PROVIDED RECORDS:

========

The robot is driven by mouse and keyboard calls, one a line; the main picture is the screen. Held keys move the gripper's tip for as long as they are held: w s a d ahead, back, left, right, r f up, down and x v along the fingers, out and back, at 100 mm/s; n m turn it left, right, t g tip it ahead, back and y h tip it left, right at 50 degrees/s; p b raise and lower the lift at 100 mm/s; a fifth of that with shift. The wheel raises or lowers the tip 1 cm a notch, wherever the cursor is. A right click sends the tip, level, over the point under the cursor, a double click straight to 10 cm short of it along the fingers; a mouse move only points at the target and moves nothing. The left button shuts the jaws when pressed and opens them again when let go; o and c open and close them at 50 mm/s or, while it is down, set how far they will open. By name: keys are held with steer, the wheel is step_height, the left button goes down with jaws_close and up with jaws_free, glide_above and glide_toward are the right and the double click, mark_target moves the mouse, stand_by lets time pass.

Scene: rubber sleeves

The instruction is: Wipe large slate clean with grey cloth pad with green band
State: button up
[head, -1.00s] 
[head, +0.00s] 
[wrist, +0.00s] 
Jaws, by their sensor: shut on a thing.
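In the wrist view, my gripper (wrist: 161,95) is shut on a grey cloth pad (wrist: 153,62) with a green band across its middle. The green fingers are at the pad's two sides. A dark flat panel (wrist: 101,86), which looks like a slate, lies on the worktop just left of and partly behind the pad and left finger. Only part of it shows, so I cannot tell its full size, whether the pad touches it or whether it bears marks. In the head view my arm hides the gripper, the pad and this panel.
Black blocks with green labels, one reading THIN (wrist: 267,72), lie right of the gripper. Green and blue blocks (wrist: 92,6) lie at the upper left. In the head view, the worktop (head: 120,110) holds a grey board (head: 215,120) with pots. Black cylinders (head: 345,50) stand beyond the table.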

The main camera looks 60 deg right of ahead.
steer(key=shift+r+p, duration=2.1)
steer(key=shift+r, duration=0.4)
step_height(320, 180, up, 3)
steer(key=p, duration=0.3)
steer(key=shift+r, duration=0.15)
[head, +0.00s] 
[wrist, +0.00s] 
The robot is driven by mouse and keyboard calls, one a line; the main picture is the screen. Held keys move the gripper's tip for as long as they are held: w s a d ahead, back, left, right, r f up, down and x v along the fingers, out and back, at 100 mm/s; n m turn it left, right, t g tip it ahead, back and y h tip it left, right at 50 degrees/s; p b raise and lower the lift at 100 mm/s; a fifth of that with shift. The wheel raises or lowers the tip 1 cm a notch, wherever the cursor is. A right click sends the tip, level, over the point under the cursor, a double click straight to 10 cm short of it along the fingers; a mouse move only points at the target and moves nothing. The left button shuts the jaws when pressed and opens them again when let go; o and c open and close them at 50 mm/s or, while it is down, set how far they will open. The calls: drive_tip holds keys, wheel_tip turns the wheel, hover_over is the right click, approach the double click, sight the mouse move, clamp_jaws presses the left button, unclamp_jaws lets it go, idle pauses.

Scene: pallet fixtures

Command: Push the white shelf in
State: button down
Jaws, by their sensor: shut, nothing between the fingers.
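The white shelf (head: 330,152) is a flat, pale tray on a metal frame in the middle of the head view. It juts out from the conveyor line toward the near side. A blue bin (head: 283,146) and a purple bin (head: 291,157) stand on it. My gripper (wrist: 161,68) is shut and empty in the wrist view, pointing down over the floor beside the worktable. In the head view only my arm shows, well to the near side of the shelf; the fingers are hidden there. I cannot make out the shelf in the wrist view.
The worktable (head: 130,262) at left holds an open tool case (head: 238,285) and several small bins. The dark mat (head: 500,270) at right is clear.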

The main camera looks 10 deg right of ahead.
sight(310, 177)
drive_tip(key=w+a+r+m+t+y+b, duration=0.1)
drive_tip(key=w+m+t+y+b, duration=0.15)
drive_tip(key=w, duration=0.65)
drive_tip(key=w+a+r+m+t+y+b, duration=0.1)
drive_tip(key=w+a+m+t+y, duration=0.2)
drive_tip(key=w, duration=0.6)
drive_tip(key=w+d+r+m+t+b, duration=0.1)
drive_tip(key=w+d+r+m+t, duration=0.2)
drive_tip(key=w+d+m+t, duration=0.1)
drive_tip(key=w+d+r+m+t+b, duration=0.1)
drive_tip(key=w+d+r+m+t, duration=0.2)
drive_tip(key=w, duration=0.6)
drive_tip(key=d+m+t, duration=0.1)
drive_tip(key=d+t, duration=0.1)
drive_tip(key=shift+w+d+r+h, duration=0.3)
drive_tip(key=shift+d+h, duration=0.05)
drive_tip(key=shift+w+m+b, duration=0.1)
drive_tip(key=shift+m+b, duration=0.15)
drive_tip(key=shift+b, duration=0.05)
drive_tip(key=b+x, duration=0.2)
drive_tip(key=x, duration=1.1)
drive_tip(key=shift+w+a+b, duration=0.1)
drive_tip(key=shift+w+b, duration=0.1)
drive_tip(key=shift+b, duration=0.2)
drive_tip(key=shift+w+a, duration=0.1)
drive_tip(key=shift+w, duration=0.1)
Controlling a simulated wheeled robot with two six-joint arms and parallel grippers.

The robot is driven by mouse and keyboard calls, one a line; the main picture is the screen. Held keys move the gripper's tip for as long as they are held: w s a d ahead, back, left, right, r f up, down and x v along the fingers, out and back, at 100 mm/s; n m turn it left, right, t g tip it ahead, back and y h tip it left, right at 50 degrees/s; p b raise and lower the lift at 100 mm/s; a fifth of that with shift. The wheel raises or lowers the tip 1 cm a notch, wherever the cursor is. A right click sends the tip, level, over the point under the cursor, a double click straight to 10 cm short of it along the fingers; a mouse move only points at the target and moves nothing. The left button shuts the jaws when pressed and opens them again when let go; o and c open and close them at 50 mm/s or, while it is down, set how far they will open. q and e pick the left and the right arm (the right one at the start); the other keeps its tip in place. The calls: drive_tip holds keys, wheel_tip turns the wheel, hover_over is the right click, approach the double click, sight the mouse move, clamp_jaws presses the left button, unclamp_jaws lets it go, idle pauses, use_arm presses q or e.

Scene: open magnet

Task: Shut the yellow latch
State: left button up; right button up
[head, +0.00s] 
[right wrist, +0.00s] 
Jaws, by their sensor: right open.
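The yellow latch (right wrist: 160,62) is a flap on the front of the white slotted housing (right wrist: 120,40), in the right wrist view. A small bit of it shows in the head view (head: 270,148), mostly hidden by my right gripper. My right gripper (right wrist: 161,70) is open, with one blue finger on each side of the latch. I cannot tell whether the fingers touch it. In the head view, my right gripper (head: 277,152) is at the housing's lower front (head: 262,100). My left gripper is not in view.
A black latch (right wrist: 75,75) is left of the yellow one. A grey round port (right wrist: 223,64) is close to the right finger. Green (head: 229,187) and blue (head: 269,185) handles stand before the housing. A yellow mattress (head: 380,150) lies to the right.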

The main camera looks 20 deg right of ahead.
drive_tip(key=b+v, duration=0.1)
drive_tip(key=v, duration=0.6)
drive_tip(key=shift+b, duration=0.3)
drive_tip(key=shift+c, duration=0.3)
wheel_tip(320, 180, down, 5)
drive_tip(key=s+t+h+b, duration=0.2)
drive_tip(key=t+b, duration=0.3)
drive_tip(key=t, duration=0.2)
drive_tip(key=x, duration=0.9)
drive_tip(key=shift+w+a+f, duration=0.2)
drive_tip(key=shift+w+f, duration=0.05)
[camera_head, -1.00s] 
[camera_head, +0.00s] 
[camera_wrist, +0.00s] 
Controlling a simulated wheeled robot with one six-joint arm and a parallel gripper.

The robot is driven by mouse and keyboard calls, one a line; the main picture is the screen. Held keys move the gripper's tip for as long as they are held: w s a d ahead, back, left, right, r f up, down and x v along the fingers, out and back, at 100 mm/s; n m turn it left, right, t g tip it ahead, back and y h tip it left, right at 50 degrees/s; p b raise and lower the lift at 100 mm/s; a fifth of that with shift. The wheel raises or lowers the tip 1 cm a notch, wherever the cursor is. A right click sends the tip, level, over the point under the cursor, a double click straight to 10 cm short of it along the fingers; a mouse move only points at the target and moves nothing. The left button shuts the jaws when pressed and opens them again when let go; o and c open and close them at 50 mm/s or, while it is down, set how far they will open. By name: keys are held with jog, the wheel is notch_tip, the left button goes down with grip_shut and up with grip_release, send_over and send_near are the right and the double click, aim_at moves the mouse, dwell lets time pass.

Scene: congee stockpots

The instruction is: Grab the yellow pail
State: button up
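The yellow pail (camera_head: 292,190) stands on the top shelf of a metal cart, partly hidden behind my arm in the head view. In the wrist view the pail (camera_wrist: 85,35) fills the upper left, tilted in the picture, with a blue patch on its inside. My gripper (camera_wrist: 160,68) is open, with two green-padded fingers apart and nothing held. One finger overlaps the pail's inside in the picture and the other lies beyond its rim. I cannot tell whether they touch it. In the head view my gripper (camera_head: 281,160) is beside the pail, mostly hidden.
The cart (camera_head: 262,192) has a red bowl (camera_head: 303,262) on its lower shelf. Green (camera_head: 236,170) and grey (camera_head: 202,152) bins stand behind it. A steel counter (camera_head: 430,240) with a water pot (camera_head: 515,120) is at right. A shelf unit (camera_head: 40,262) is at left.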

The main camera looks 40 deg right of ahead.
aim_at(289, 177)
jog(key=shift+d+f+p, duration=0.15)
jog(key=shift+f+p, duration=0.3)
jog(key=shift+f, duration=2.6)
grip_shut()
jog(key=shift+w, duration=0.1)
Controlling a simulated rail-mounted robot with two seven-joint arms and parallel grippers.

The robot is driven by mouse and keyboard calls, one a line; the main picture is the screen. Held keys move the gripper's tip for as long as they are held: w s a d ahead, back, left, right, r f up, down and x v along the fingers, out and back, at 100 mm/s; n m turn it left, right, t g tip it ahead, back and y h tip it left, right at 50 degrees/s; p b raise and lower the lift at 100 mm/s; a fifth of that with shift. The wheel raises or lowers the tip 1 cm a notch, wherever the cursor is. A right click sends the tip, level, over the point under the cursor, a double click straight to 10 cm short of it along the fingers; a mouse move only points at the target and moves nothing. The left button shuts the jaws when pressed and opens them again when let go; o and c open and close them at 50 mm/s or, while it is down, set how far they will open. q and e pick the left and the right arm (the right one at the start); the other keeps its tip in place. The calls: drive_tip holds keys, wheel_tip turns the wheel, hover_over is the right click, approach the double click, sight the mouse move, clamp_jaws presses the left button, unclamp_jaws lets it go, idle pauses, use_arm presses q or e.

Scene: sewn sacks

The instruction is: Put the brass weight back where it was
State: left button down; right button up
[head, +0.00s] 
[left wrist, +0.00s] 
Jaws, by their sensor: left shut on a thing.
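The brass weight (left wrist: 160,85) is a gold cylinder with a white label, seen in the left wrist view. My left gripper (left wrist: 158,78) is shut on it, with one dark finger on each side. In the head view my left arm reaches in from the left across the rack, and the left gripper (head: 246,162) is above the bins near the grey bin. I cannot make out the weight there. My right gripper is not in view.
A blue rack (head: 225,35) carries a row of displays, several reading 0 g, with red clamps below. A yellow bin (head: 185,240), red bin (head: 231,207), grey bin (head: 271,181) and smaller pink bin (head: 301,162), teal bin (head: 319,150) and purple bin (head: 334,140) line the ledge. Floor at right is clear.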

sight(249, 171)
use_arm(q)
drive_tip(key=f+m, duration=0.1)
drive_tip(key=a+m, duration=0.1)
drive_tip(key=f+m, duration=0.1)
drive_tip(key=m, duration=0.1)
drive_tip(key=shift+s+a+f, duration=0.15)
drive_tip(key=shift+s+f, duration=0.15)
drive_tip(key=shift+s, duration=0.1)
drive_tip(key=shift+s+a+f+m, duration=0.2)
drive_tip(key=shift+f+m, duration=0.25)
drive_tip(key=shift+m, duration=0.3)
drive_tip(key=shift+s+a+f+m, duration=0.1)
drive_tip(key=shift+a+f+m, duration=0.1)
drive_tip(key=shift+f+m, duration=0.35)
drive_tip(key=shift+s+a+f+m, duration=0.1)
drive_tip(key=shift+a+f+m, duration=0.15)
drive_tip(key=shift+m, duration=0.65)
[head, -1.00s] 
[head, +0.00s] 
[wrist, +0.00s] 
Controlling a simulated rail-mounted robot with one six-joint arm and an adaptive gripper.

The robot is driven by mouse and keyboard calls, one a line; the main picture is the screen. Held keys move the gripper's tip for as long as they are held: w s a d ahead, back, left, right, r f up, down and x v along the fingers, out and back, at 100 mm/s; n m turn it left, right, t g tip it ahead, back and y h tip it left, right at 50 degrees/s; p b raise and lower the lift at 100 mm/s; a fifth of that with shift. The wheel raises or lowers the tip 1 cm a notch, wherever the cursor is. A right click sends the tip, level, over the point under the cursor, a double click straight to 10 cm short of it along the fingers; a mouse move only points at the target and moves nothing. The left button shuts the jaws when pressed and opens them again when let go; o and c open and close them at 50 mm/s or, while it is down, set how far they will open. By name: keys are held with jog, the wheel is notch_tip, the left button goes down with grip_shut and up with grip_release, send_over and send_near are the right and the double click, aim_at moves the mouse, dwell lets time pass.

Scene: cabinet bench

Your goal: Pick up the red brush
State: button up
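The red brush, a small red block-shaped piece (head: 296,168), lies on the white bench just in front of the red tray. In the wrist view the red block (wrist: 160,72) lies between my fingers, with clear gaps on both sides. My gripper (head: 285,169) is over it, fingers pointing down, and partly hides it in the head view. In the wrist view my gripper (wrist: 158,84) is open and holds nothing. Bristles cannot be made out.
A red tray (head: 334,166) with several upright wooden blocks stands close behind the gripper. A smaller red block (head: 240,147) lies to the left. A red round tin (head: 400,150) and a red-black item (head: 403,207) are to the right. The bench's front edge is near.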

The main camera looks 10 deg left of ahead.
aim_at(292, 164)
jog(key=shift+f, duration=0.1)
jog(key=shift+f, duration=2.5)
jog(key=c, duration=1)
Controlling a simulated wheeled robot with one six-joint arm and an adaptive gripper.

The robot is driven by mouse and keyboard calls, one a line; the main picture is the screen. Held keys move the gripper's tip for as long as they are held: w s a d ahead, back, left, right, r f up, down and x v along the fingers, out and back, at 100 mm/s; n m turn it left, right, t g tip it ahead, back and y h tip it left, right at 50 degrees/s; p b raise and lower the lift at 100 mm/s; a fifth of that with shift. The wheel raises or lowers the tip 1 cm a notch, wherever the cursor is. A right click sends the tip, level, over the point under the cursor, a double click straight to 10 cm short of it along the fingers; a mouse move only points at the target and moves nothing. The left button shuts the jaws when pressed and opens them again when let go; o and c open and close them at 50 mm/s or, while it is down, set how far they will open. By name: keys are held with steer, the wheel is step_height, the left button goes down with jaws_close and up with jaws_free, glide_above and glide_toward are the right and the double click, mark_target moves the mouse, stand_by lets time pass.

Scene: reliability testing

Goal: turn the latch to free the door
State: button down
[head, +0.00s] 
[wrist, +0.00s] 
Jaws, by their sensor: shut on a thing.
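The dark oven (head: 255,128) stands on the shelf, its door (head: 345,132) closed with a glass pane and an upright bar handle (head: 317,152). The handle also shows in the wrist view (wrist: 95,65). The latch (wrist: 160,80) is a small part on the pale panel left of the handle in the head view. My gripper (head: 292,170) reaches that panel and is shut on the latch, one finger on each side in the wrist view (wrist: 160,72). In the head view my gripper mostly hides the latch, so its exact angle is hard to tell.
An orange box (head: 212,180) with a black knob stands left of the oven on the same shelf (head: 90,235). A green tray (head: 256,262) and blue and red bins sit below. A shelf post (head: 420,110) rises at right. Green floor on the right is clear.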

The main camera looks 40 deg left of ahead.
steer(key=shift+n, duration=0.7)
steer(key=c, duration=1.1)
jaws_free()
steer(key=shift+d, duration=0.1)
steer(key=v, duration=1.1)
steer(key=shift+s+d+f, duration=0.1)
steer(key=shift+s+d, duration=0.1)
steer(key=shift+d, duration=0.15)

========

JOB: Only the lines running from the line with "Scene: congee stockpots" through the line with "The instruction is: Grab the yellow pail" should be repeated, exactly and with both ends kept.

RESPONSE TO THE EXERCISE:
Scene: congee stockpots

The instruction is: Grab the yellow pail

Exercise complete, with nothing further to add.